From the records below, copy out exactly the lines from the one containing "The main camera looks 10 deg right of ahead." to the one containing "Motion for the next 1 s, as", both included. Add nothing else.
-- Start Supplied entries --
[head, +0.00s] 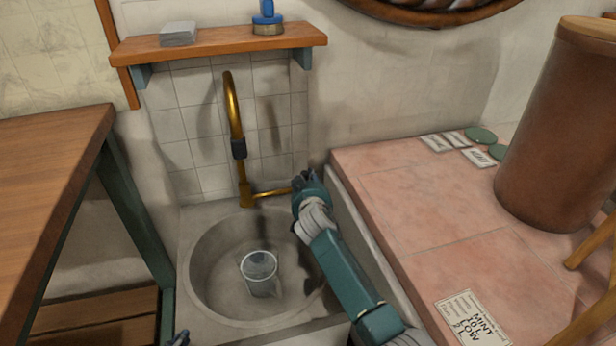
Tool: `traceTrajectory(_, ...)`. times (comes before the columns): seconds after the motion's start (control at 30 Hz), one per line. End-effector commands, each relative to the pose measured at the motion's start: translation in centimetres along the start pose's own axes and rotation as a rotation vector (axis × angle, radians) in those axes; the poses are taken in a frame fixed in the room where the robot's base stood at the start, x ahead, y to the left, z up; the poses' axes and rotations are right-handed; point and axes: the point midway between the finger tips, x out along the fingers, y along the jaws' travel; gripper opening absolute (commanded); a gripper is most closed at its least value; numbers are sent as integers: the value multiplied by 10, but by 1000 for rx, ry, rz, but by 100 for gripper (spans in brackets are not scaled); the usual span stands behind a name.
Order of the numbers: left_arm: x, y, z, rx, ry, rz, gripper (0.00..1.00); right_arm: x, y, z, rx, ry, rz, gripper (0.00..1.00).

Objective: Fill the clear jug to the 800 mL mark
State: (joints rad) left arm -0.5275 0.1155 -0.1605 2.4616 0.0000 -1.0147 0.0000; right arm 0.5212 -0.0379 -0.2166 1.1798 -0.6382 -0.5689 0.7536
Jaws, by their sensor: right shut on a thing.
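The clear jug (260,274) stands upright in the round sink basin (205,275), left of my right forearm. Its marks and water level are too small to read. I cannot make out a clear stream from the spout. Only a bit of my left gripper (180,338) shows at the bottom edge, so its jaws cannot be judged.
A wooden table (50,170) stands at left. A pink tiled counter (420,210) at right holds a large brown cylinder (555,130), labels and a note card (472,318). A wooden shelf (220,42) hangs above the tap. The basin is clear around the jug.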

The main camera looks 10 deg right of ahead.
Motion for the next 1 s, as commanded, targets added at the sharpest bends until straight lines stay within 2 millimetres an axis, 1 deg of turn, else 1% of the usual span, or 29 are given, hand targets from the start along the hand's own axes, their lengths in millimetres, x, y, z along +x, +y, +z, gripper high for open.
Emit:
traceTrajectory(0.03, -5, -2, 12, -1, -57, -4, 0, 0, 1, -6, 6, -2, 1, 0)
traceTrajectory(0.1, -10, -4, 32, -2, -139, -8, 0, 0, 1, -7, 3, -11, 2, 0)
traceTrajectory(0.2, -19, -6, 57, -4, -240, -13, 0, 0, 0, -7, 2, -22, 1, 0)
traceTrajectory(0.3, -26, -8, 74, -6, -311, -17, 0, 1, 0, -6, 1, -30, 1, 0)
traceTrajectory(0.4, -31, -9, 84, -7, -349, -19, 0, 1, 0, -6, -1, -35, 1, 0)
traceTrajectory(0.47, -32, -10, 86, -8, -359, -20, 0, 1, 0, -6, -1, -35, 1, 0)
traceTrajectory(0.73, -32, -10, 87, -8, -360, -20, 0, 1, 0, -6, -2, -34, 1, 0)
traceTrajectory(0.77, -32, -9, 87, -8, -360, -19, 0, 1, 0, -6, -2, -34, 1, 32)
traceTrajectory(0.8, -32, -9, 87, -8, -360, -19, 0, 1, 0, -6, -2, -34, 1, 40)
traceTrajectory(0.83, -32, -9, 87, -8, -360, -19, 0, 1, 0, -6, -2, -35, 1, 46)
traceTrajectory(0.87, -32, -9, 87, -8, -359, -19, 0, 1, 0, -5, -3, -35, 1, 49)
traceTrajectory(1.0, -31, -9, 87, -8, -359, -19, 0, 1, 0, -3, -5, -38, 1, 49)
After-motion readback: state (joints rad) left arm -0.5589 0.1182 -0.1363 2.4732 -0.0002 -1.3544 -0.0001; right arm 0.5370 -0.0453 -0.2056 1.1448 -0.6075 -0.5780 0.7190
-- End Supplied entries --
-- Start Supplied entries --
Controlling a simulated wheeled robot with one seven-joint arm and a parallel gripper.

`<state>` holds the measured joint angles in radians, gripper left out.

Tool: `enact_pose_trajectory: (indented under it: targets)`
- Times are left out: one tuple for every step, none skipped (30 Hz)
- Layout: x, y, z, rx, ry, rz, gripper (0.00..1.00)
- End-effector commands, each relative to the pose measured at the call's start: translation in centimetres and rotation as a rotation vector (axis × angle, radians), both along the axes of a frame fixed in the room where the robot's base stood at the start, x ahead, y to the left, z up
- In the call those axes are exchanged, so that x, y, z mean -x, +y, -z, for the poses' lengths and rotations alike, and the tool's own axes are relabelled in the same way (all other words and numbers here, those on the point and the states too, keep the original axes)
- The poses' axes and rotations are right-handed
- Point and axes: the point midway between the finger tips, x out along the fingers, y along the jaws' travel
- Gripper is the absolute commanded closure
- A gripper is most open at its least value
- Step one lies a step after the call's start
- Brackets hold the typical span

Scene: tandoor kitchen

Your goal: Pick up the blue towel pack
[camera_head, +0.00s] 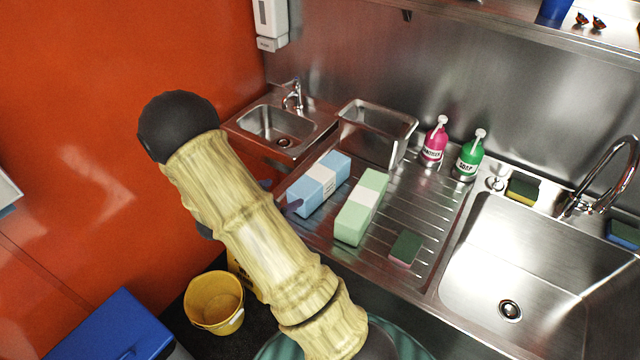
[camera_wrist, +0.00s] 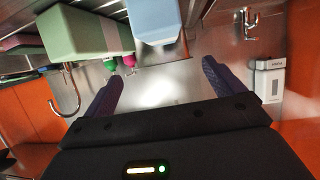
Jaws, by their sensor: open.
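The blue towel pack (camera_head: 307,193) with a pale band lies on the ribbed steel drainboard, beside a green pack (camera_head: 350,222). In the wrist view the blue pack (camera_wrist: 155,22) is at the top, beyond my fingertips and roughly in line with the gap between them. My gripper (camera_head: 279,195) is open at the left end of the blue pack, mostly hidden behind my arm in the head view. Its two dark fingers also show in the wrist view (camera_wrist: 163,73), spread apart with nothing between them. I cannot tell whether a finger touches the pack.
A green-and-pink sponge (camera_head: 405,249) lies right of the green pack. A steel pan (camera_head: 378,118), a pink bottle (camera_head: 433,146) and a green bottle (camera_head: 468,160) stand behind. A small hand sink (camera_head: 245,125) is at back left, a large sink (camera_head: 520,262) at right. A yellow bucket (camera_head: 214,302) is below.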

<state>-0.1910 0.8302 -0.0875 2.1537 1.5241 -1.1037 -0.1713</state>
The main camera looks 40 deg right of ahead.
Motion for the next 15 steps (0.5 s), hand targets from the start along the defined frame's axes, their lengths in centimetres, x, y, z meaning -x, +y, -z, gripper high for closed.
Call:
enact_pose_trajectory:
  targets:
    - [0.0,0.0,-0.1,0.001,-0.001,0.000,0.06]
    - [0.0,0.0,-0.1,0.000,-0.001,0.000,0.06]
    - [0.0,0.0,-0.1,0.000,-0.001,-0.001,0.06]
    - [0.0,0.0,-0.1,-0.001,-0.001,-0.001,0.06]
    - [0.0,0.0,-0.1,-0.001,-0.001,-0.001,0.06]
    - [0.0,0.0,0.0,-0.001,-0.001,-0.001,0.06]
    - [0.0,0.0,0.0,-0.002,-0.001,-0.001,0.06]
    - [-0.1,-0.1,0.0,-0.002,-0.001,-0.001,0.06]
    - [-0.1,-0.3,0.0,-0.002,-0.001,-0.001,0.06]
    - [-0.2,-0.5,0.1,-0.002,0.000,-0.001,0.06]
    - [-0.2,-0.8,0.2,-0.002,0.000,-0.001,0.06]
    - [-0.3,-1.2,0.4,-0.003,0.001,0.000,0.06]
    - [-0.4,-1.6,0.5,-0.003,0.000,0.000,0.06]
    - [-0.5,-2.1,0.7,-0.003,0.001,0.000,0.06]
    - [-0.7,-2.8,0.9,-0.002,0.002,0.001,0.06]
-- End Supplied entries --
Exercise answer
The main camera looks 10 deg right of ahead.
Motion for the next 1 s, as commanded, targets added at the sharpest bends until straight lines stay within 2 millimetres an axis, 1 deg of turn, else 1% of the usual span, or 29 are given, hand targets from the start along the hand's own axes, their lengths in millimetres, x, y, z along +x, +y, +z, gripper high for open.

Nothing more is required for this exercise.